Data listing
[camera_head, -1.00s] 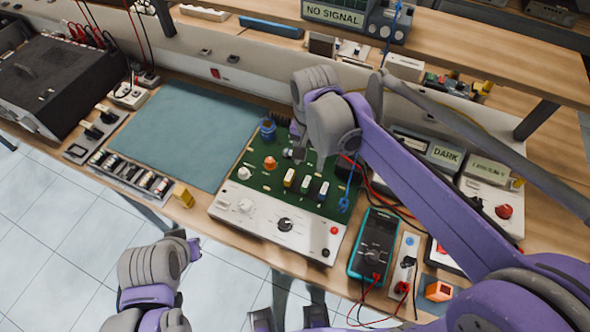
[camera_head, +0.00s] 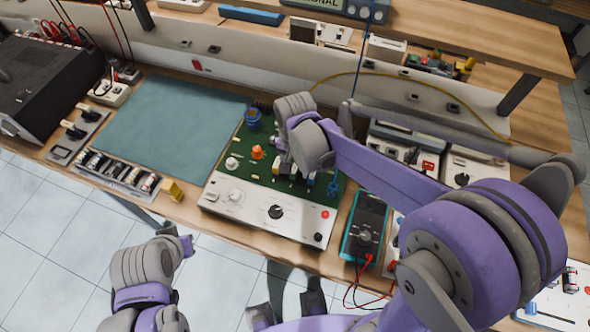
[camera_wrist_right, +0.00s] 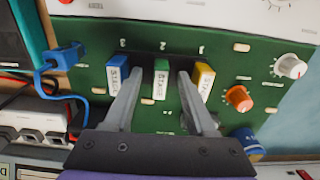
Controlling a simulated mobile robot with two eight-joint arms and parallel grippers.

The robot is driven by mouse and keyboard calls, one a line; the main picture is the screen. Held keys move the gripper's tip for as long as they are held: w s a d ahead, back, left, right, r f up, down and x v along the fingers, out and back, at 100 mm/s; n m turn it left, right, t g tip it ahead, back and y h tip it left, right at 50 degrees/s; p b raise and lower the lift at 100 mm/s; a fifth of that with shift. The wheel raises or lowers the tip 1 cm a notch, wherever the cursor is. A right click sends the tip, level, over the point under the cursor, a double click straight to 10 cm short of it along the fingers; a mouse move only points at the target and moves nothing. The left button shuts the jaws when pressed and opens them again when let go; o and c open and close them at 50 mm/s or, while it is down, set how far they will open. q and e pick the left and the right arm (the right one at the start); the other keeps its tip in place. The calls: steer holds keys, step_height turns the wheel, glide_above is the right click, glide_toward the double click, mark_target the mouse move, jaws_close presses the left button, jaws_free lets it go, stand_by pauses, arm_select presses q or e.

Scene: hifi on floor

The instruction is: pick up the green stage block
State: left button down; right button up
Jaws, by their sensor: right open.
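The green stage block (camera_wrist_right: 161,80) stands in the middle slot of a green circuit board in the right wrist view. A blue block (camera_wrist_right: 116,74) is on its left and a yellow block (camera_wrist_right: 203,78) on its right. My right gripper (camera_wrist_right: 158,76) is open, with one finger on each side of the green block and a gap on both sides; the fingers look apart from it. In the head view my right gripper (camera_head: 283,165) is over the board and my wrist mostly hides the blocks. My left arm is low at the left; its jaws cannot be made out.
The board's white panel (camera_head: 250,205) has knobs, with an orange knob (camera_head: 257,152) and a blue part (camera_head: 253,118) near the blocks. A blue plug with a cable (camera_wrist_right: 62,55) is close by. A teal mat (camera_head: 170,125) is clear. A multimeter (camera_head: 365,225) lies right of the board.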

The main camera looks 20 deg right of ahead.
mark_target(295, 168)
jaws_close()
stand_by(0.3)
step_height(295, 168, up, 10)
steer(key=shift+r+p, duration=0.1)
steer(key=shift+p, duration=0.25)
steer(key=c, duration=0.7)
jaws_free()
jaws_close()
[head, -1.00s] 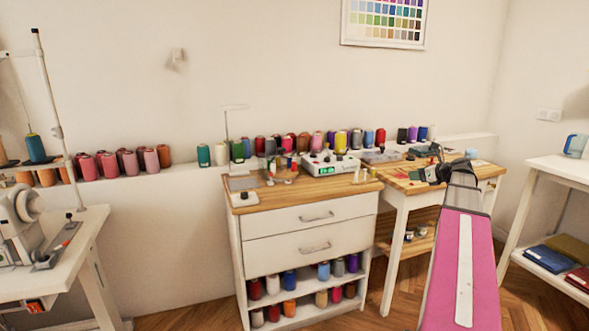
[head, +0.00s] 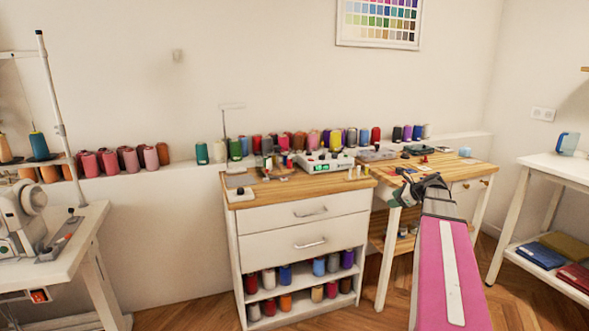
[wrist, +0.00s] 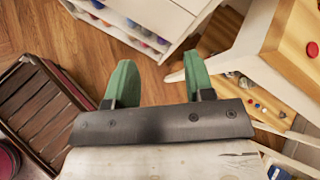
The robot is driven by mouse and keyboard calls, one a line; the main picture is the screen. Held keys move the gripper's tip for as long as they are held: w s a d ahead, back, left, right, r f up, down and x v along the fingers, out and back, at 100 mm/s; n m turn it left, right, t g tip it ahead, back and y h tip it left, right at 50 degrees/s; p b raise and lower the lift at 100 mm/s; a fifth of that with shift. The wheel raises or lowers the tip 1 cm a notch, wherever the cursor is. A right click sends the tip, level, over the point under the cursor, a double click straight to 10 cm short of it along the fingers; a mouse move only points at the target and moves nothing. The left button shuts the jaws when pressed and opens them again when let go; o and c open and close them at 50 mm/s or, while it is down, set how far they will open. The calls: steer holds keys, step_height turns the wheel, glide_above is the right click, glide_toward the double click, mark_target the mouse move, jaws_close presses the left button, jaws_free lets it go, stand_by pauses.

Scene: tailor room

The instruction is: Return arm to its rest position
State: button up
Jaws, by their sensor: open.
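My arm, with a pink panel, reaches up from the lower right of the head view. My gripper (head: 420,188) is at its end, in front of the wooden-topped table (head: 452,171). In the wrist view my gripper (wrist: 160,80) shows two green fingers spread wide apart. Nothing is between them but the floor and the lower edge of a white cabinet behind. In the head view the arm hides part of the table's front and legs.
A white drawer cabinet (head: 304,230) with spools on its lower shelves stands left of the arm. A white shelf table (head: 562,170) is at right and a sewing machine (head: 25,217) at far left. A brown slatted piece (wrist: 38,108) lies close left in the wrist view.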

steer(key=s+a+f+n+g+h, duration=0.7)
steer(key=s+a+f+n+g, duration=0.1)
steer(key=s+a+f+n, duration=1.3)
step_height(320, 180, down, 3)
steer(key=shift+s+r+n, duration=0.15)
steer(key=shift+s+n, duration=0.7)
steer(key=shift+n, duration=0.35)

---

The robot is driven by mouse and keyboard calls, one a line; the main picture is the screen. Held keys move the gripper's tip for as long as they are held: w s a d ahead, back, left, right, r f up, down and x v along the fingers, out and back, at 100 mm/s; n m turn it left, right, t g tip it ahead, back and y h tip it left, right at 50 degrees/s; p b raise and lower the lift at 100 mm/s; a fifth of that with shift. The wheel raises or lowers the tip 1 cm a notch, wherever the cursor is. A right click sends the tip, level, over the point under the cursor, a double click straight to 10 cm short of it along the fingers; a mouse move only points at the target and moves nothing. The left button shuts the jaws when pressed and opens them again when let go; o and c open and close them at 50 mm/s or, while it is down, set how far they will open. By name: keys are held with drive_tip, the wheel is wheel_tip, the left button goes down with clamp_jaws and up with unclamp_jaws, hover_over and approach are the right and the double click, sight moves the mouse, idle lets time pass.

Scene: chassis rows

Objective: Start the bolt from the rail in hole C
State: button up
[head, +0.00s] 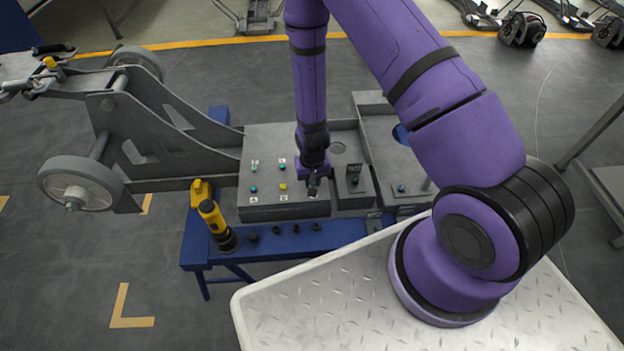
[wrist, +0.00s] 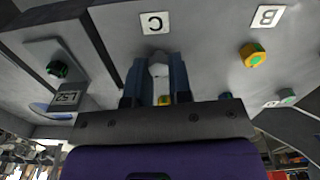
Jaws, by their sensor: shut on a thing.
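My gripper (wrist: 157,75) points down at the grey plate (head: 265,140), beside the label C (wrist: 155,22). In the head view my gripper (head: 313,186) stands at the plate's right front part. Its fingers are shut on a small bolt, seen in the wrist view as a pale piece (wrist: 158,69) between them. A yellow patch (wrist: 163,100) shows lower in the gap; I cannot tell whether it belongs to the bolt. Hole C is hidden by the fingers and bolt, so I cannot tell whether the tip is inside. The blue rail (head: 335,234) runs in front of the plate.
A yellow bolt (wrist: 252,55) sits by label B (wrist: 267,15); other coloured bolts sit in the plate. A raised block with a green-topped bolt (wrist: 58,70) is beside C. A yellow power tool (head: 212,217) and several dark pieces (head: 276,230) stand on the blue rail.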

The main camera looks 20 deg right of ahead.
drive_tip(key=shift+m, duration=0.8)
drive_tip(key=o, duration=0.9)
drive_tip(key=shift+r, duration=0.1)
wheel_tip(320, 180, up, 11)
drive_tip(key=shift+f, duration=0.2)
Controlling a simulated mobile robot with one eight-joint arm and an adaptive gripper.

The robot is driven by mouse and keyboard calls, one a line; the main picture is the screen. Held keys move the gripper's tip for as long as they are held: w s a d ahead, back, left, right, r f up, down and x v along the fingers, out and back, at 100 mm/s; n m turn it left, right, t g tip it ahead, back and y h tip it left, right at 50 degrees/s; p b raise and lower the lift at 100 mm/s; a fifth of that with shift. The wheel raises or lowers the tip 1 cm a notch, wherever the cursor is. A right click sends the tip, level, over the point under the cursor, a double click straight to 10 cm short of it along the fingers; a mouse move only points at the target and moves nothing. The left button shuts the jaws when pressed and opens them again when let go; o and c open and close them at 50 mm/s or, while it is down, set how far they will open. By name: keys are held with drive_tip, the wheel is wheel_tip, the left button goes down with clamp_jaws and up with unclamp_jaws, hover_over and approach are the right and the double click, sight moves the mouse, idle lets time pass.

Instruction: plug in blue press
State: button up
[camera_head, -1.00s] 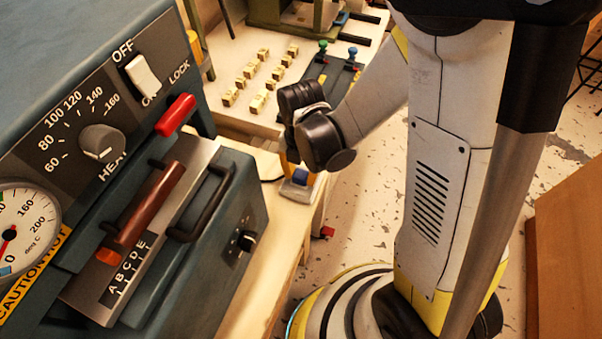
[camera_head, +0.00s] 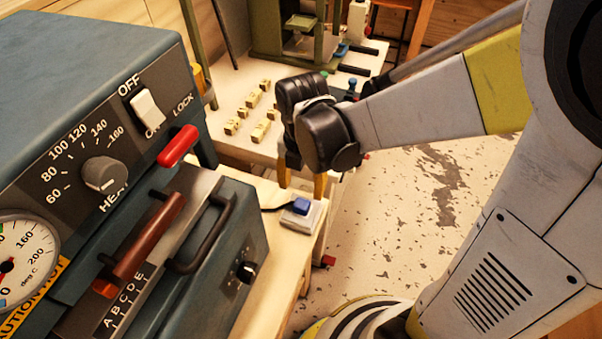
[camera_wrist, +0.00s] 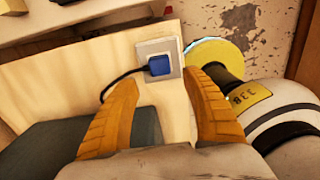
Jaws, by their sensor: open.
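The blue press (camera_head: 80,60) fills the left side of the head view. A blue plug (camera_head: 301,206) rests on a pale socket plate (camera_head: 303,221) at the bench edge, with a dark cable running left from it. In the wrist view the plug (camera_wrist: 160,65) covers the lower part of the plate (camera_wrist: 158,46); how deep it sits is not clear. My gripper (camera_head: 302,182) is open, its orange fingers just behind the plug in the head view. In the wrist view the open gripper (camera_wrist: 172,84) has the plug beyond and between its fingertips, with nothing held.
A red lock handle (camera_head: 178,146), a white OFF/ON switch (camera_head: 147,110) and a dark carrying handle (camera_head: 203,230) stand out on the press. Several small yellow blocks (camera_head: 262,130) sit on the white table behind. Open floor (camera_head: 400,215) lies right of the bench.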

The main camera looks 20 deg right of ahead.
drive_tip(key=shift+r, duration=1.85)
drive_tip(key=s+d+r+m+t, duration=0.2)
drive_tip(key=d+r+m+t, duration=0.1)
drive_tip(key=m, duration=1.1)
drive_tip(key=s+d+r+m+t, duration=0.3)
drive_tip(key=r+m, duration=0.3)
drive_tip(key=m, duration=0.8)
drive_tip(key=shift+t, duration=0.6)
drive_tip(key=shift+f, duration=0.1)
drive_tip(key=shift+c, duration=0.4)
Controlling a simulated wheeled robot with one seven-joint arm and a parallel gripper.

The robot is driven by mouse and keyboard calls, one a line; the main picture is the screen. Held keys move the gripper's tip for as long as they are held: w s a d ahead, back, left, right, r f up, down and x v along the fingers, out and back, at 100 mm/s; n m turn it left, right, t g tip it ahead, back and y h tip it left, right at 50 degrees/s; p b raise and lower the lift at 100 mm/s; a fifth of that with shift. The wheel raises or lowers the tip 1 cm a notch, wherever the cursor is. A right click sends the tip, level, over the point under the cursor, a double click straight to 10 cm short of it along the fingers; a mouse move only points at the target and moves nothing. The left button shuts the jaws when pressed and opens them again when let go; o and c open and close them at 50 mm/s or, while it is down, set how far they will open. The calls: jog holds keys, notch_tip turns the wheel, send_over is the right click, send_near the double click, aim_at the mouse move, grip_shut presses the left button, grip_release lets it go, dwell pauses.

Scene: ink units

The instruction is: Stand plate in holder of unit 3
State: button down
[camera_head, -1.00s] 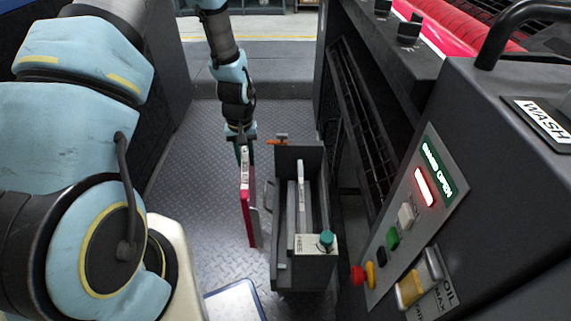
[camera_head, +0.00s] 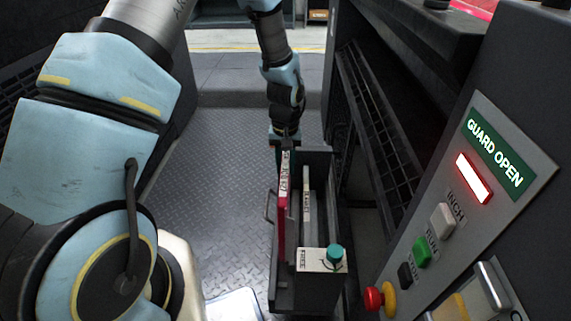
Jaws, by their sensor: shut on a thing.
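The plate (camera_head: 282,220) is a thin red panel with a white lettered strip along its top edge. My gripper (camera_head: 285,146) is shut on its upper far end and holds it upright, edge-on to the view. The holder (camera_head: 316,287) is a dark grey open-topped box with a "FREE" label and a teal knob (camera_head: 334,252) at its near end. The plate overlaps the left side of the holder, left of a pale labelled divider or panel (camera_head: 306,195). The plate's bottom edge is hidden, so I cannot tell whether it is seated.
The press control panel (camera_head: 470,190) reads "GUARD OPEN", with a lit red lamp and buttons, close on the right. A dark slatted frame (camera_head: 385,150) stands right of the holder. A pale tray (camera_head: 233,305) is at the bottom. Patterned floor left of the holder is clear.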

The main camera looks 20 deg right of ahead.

--

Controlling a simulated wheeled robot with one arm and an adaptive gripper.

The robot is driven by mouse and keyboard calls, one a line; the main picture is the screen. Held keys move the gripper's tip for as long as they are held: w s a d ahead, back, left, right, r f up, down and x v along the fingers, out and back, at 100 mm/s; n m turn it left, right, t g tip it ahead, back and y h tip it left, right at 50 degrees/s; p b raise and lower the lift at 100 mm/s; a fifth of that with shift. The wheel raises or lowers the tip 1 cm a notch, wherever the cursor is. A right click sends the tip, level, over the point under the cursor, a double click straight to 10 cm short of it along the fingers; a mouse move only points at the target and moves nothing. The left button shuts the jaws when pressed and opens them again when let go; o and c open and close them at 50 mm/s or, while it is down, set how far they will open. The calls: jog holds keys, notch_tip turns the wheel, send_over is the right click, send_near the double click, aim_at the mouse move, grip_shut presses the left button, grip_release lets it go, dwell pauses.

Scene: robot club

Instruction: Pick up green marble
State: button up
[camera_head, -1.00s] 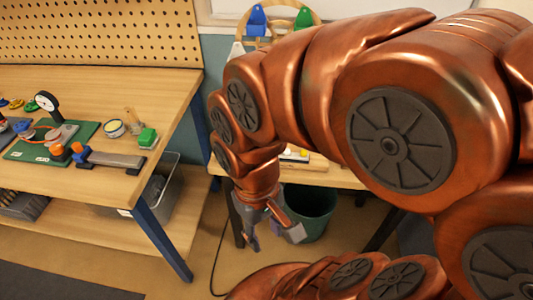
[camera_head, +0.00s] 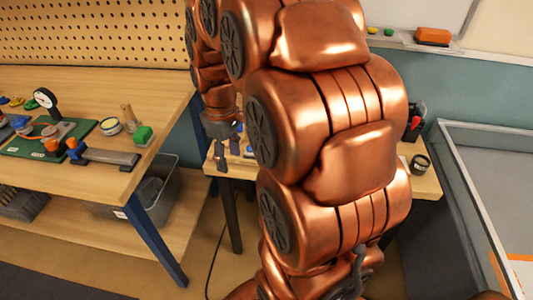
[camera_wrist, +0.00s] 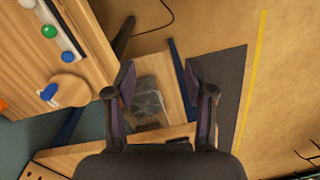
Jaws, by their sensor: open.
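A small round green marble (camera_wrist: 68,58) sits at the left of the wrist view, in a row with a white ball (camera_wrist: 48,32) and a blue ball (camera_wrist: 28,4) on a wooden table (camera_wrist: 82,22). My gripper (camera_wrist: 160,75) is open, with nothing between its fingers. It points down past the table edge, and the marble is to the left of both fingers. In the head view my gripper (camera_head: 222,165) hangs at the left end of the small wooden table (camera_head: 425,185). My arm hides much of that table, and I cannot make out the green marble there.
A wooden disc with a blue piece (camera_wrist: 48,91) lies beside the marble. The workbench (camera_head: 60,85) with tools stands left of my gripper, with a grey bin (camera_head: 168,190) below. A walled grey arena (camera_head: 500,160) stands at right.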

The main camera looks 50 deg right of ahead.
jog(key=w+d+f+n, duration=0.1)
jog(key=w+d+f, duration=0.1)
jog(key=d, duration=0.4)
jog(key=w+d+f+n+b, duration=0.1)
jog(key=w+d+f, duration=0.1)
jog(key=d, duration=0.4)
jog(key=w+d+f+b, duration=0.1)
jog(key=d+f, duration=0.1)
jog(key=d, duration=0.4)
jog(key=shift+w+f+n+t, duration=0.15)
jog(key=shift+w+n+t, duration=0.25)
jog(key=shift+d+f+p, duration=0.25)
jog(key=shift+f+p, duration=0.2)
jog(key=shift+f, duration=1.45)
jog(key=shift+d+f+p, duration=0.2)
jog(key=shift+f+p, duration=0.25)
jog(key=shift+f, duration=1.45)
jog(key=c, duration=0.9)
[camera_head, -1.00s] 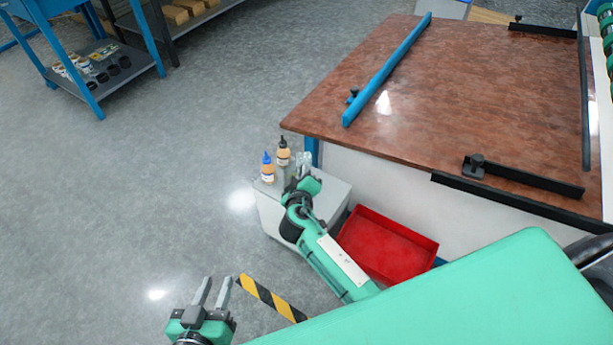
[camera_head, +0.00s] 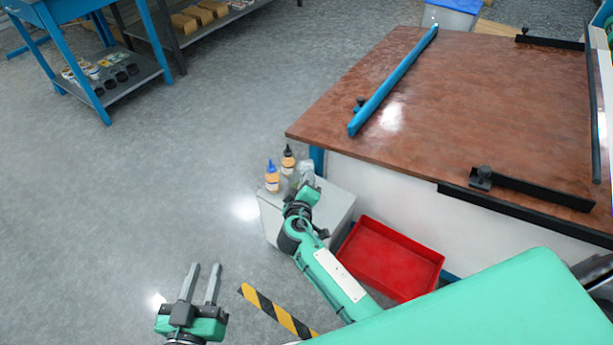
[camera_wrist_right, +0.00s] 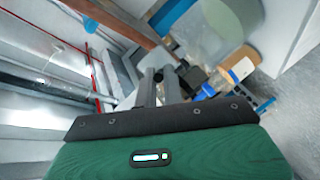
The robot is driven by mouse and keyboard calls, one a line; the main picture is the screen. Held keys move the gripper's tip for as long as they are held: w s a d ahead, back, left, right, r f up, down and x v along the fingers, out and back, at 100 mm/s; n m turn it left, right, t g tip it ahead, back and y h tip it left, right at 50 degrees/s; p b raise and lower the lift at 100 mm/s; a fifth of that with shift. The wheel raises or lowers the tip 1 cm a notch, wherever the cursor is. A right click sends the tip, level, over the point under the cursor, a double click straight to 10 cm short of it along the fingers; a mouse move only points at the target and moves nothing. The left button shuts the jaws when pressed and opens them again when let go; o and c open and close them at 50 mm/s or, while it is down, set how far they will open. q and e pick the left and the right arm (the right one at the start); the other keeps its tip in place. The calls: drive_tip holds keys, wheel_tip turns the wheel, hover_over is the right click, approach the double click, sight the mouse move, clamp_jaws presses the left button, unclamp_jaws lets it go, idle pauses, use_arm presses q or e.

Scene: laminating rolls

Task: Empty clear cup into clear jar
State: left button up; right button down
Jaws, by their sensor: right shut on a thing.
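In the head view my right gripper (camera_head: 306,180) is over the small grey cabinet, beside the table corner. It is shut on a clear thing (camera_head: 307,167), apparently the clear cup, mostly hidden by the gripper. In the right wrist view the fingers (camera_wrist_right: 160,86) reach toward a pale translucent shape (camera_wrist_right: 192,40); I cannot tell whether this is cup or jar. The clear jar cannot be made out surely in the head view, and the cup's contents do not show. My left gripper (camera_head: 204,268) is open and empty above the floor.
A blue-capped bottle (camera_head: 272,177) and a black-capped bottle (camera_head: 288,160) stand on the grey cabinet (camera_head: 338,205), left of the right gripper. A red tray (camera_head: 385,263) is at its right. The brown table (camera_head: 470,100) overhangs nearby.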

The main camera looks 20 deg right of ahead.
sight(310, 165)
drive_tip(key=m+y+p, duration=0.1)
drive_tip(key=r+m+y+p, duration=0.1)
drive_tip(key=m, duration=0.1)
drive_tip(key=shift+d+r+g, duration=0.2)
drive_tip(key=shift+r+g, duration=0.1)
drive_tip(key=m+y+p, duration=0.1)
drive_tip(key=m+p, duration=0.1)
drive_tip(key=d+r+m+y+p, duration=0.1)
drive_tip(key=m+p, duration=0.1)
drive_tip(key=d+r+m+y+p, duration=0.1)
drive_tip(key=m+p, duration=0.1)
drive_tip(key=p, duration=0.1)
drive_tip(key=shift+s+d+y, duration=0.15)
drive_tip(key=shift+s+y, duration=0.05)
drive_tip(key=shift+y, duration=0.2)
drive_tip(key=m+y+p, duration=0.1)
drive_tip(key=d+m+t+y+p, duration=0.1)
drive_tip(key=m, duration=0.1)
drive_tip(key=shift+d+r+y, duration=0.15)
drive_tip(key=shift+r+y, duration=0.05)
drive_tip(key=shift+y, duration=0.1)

• **WHAT IS NEEDED**
Filter the entries down to the lines containing "joint". Copy each of those lines.

• **EXERCISE OUTPUT**
Controlling a simulated mobile robot with two eight-joint arms and parallel grippers.
Controlling a simulated mobile robot with one eight-joint arm and an adaptive gripper.
Controlling a simulated wheeled robot with one seven-joint arm and a parallel gripper.

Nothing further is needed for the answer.